Copy each line that has the string "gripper" somewhere in it.

———

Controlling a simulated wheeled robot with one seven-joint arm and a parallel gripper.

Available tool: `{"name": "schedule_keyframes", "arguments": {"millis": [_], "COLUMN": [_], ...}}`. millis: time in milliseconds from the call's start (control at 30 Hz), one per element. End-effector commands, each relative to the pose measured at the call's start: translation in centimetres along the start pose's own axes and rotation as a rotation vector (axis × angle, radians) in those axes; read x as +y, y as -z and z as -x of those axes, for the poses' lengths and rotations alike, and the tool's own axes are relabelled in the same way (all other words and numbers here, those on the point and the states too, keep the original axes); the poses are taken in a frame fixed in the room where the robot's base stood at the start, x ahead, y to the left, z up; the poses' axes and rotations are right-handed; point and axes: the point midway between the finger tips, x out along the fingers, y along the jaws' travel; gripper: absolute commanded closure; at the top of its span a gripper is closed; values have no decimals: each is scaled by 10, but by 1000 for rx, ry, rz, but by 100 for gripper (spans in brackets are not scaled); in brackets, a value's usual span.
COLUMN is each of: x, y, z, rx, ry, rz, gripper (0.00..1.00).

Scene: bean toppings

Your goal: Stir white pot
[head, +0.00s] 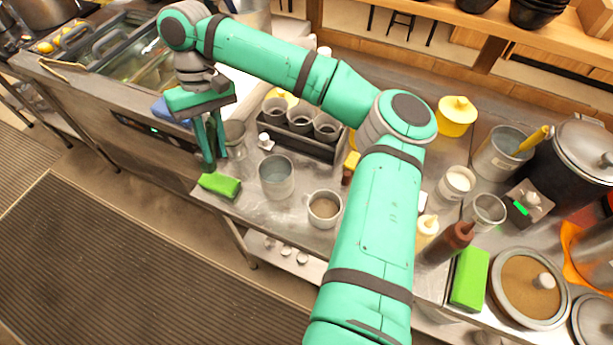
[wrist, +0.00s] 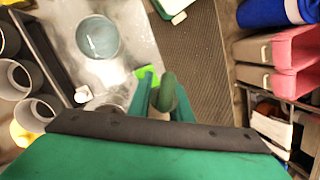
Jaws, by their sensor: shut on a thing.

———

• **Solved exercise**:
Controlling a simulated wheeled robot with one seven-joint arm and a parallel gripper.
Available tool: `{"name": "schedule_keyframes", "arguments": {"millis": [_], "COLUMN": [_], ...}}`. millis: time in milliseconds from the call's start (control at 30 Hz), one per element. End-effector commands, each relative to the pose measured at the call's start: translation in centimetres along the start pose's own axes and rotation as a rotation vector (axis × angle, radians) in those axes; read x as +y, y as -z and z as -x of those axes, for the poses' lengths and rotations alike, and the tool's own axes are relabelled in the same way (all other words and numbers here, those on the point and the states too, keep the original axes); the poses are taken in a frame fixed in the room where the robot's base stood at the start, x ahead, y to the left, z up; the poses' axes and rotations are right-handed; point and axes: the point midway between the finger tips, x out along the fingers, y along the jaws' travel; gripper: absolute commanded closure; at the top of its span a gripper is closed; values have no decimals: each is scaled by 10, but by 1000 for rx, ry, rz, but by 100 for gripper (spans in brackets are not scaled); in brackets, a value's usual span.
COLUMN is each of: x, y, z, rx, ry, rz, gripper (0.00..1.00).

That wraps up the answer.